Dutch Government to consider raising age of criminal responsibility to ‘at least’ 14
Date: 29th March 2018
Category: Children in conflict with the law
An independent advisory body to the Dutch Government has recommended raising the minimum age of criminal responsibility from 12 to 'at least' 14 years following a comprehensive study on the matter.
The advisory body, entitled the Council for the Administration of Criminal Justice and Protection of Juveniles, is an independent body to the Dutch Government and is established by law. The request for the advisory body to develop a report on raising the minimum age of criminal responsibility was made by the former State Secretary for Security and Justice. The study that was undertaken to inform the report involved a comprehensive literature study and interviews with professionals and experts in the field of juvenile justice.

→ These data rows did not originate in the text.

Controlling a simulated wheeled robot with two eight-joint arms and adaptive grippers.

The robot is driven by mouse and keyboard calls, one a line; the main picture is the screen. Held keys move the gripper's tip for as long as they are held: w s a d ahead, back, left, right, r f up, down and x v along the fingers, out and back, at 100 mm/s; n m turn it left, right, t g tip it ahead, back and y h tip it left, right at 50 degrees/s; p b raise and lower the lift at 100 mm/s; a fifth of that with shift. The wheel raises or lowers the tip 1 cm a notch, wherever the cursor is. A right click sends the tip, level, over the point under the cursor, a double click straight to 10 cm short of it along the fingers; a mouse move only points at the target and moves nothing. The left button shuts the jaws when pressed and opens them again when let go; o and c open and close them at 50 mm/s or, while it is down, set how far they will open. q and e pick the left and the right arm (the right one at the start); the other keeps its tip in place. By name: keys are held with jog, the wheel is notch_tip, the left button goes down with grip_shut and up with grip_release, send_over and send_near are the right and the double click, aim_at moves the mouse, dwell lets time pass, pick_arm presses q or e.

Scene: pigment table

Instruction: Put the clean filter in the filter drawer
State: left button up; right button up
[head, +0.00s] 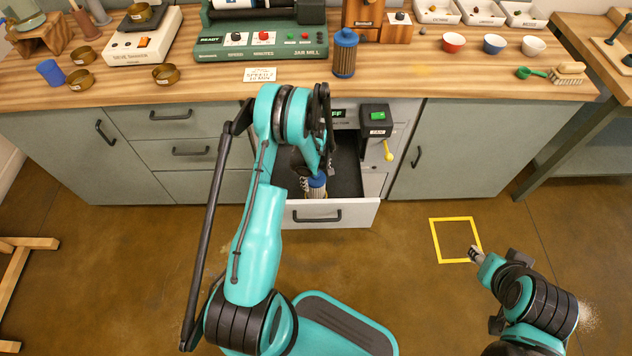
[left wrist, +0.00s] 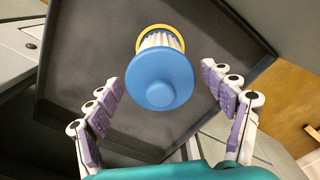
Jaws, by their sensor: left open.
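The clean filter (head: 317,187) has a blue cap, white pleats and a yellow ring at its lower end. It is inside the open filter drawer (head: 358,214), close to the drawer's front panel, and looks upright. The left wrist view shows the filter (left wrist: 160,78) from above, over the dark drawer floor (left wrist: 70,75). My left gripper (left wrist: 160,84) is open, with one finger on each side of the filter and a visible gap at both. In the head view my left arm partly hides the filter and drawer. My right gripper (head: 475,252) is low on the right, away from the drawer; its fingers are too small to judge.
A second filter, blue with dull brownish pleats (head: 344,58), stands on the wooden worktop (head: 420,85) above the drawer. A black switch box with a green button (head: 377,116) and a yellow lever (head: 388,150) are right of the drawer. A yellow square (head: 437,241) marks clear floor.

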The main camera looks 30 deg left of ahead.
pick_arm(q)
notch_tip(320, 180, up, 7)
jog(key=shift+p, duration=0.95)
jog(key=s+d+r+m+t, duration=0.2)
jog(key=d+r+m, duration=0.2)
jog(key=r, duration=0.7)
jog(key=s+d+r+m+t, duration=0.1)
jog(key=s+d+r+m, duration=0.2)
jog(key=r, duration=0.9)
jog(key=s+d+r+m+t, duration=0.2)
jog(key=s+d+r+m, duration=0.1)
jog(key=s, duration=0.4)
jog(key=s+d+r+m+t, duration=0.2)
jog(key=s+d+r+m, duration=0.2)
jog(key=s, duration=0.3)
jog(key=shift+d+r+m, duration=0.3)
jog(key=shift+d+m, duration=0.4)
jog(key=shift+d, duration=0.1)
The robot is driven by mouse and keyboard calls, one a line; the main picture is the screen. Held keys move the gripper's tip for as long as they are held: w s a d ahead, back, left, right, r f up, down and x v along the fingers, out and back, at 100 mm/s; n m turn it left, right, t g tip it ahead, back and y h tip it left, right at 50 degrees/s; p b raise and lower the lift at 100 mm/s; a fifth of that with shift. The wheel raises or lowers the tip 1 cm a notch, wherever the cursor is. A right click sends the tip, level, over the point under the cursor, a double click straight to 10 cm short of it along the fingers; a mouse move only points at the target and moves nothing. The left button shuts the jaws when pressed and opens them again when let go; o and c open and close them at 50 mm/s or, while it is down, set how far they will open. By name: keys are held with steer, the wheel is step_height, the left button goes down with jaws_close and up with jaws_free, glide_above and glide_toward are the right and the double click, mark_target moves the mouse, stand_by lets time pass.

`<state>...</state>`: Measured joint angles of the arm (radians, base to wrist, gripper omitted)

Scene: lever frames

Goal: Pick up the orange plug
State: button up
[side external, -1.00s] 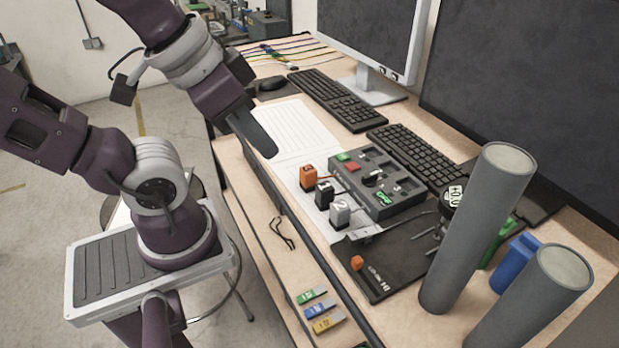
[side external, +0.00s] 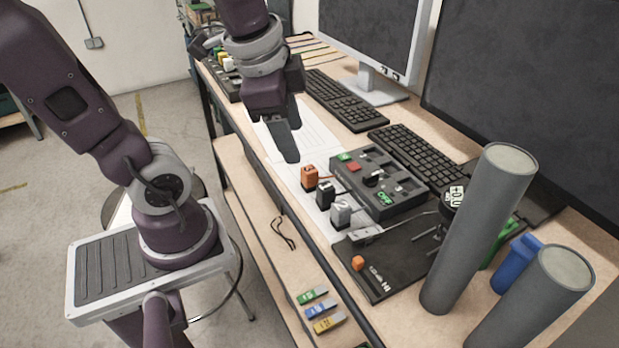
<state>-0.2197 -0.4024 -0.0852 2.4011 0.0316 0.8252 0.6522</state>
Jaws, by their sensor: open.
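The orange plug (side external: 309,177) stands upright on the desk, on or beside white paper, to the left of a dark grey control box (side external: 383,185). A black plug (side external: 325,194) and a grey plug marked 2 (side external: 340,213) stand in a row with it, nearer the camera. My gripper (side external: 290,158) points down just above and behind the orange plug, a little to its left in the picture. It is open and empty, apart from the plug. Its fingers overlap from this side, so the gap between them is hidden.
Two tall grey cylinders (side external: 478,228) stand at the front right. Keyboards (side external: 413,158) and a monitor (side external: 368,40) are behind. Coloured tags (side external: 322,310) lie on the lower shelf.

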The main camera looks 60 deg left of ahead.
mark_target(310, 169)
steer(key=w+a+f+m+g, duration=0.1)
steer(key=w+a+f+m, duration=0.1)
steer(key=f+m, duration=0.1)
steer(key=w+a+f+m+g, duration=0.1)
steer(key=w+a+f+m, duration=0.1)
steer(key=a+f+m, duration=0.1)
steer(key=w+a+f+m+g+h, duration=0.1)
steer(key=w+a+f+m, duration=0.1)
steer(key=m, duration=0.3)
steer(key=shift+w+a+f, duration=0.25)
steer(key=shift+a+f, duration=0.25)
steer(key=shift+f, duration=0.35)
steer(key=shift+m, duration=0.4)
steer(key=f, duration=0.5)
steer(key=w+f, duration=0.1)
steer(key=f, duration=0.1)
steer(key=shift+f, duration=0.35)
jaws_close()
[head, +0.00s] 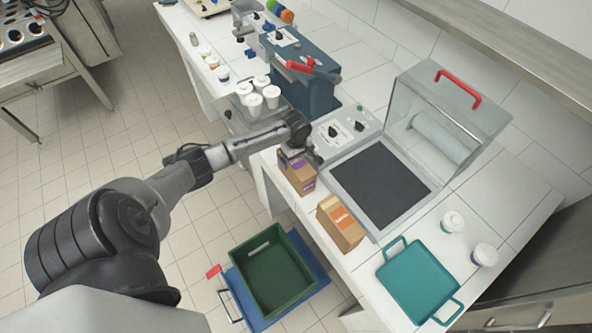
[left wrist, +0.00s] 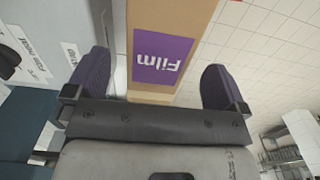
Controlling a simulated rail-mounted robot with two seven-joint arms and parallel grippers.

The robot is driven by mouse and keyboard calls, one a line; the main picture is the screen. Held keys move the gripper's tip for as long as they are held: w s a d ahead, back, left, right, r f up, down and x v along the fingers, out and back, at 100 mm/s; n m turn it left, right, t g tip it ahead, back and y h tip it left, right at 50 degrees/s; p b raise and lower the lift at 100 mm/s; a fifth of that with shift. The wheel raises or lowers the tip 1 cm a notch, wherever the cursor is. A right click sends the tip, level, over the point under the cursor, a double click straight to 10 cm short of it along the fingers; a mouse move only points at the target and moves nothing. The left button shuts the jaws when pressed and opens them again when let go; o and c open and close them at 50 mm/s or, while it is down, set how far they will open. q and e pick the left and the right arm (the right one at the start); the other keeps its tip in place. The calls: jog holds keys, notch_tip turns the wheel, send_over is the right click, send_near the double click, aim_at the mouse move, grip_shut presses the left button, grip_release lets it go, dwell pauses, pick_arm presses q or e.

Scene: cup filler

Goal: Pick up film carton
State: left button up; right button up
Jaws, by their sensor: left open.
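The film carton (head: 299,175) is a brown box with a purple label, upright near the front edge of the white counter. In the left wrist view the carton (left wrist: 165,85) shows its purple "Film" label upside down between my gripper's two fingers. My left gripper (head: 298,155) is at the top of the carton in the head view. Its fingers, seen in the left wrist view (left wrist: 156,88), are open with the carton between them; a gap shows on the right side. Whether the left finger touches it I cannot tell. My right gripper is not in view.
An orange-labelled carton (head: 340,223) stands close by on the counter. Behind is a machine with a dark plate (head: 380,184) and a raised clear lid (head: 446,105). A teal tray (head: 418,280) and two white cups lie right. A green crate (head: 272,268) sits on a blue cart below.

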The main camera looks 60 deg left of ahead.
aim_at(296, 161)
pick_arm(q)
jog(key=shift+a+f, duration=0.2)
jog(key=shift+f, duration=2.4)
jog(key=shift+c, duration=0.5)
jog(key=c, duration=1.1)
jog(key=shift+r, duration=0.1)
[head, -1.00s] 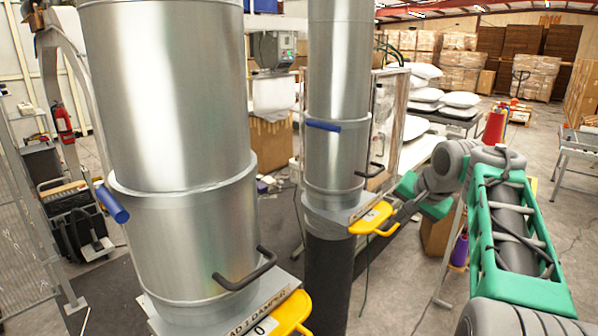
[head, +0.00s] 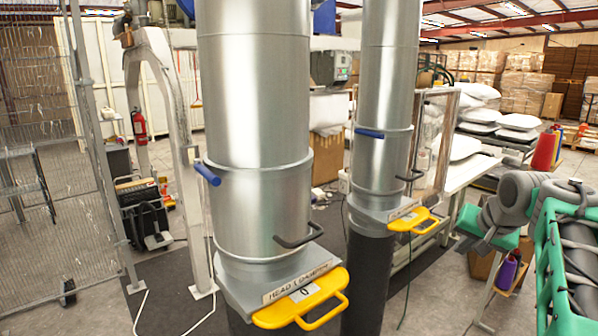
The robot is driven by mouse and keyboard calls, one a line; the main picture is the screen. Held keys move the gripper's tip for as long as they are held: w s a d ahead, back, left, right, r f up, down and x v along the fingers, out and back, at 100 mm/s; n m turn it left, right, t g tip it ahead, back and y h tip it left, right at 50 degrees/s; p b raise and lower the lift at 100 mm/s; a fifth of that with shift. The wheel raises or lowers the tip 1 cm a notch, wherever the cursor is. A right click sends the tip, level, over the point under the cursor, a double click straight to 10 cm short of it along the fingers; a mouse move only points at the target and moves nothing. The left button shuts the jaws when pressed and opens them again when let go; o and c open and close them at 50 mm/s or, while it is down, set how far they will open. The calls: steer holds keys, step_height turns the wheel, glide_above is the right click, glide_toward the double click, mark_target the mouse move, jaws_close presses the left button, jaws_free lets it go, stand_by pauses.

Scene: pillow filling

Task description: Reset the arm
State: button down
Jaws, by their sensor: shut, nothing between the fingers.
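My arm, green and grey, enters at the right edge in the head view and is partly cut off. My gripper (head: 468,243) is at its far end, small and partly hidden by my own links. It is shut with nothing in it. It is right of the yellow handle (head: 418,222) on the rear pipe and appears apart from it. Two large metal pipes stand in front of me, the near pipe (head: 256,110) and the rear pipe (head: 382,110). The near pipe has a yellow damper handle (head: 308,305) at its bottom plate.
A white table (head: 458,178) stands behind my arm, with stacked white pillows (head: 478,115) further back. A wire mesh fence (head: 50,190) and a metal arch (head: 165,60) are at the left. Thread cones (head: 508,272) sit low beside my arm. Grey floor shows at lower left.

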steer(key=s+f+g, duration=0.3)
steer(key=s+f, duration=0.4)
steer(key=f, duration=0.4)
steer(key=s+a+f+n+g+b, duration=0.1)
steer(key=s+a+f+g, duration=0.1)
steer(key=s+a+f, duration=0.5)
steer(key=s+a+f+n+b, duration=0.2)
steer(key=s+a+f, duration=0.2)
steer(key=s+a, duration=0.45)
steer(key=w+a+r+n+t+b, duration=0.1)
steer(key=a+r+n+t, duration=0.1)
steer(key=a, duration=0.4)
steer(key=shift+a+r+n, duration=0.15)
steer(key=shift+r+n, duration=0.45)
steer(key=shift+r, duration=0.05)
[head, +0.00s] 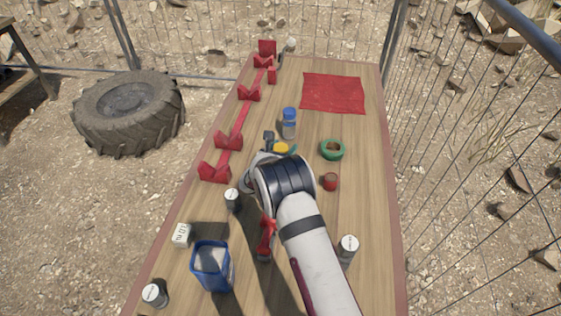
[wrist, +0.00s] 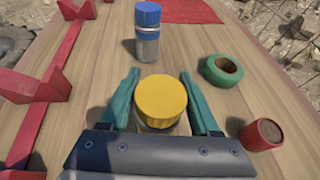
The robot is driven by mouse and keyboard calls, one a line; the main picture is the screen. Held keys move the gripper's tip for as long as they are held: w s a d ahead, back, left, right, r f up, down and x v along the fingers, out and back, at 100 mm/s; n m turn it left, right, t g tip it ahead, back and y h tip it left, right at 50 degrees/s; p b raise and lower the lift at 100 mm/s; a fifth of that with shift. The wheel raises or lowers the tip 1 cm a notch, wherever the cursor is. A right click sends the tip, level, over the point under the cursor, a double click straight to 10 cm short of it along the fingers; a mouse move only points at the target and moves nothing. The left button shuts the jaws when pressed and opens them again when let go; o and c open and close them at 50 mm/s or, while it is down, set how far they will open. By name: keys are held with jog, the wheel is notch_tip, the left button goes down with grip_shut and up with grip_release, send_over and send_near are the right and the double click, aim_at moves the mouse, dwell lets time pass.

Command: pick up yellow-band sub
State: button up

The Council underlines in its report that criminal justice interventions should be regarded as a last resort for children under 14 years of age. Instead, voluntary or involuntary youth care and assistance should be the preferred method of support. The Council also notes that investment in the youth care system must therefore be a priority if the minimum age of criminal responsibility is to be raised.
The Council stresses that a minimum age should reflect the age at which a young person understands what happens during criminal proceedings. The report's findings state that juveniles should only qualify for criminal prosecution if they are capable and competent of grasping the consequences of their own actions.
The study was debated in Dutch Parliament on the 15th March 2018.
This consideration by the Dutch Government to raise the age of criminal responsibility to 14 comes after legislation has been introduced to Scottish Parliament which will see the minimum age raised to 12, an age which the UN considers an absolute minimum standard.